FREE SPEECH — The national Young Americas Foundation cites four California "PC Campus" episodes among its year-end Top 10 Abuses of 2008.

  1. A student at Yuba College in California was sent an ultimatum by the school’s president: discontinue handing out gospel booklets or face disciplinary action and possibly expulsion. . .
  2. The First Amendment, is it a bestowed right given from above and protected by our government or a meaningless, antiquated concept to be disposed of? If you’re the folks at the College of Alameda in California, you’d pick the latter. How else do you explain their threatening to expel a student who prayed on campus? . . .
  3. For decades, kindergarten classes in the Claremont district of California have celebrated Thanksgiving by dressing up as Pilgrims and Indians and sharing a feast. Harmless, eh? Apparently not. . .
  4. When eco-fanatics at UC-Berkeley illegally saddled themselves in trees on campus and hurled urine and feces to block the construction of a multi-million dollar athletic facility, probably the last thing they expected was to be called racists. . .

On the other hand, list author Jason Mattera is not necessarily the best spokesman for First Amendment freedoms, according to one freelance journalist who tried to cover the 2006 Conservative Student Conference.

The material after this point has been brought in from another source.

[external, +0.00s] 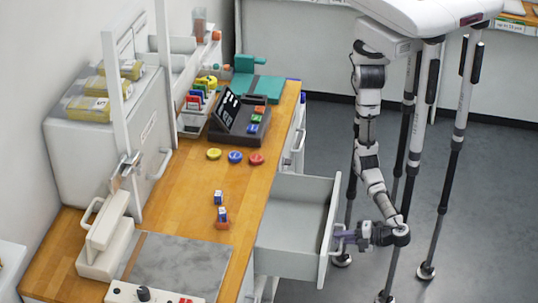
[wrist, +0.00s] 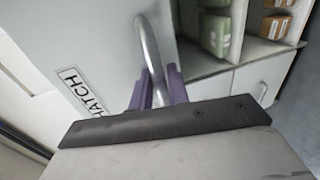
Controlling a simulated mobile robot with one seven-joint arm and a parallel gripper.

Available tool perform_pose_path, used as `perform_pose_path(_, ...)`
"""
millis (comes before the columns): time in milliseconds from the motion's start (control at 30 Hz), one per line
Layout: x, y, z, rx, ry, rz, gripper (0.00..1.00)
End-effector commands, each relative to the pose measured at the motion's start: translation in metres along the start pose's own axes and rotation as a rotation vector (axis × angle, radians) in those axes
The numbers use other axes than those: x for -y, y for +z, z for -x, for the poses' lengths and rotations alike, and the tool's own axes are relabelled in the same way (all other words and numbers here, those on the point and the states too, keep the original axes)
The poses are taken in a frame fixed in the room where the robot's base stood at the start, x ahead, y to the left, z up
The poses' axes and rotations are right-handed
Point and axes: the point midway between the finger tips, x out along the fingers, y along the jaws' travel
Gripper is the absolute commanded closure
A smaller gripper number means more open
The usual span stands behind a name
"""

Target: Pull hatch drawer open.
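The hatch drawer (external: 290,222) is grey and stands pulled well out from under the wooden counter in the external view; its visible inside looks empty. In the wrist view its front (wrist: 90,40) carries a label (wrist: 85,92) reading HATCH. The curved metal handle (wrist: 150,47) runs down between the purple fingers of my gripper (wrist: 158,88), which look closed around it. In the external view my gripper (external: 345,238) is at the outer face of the drawer front, and the handle there is mostly hidden by the fingers.
The wooden counter (external: 190,190) holds red, blue and yellow discs, a dark terminal (external: 238,118) and a grey mat (external: 180,262). Grey floor (external: 325,130) lies open right of the counter. Shelves (wrist: 235,70) with green and brown packages show in the wrist view.

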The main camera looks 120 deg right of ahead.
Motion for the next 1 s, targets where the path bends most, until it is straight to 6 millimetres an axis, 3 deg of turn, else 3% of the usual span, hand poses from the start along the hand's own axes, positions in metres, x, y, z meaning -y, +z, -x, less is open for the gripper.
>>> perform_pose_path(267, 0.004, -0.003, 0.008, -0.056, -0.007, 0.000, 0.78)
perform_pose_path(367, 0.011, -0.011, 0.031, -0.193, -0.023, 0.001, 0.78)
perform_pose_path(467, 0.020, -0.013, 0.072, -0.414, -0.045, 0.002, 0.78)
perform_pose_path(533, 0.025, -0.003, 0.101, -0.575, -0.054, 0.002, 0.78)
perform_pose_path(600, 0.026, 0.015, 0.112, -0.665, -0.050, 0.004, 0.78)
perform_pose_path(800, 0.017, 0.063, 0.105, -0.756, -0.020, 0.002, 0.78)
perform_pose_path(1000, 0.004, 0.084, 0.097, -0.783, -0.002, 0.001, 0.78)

I went to the  conference, as a reporter for The Washington Monthly, to engage with conservative ideas and continue the research on college organizing that I had been doing all summer. I also agreed to blog on the event for campusprogress.org. But it was not to be. Two events and three posts after Custer’s opening remarks, I was approached by YAF’s spokesman, Jason Mattera, on my way to see Newt Gingrich. “Who do you work for?” Mattera demanded, with a touch of petulance. “The Washington Monthly,” I told him. “Are you writing for anyone else?” “I’m blogging for Campus Progress
    And that did the trick. “There’s the elevator,” Mattera pointed. “I can have one of my interns push the down button.”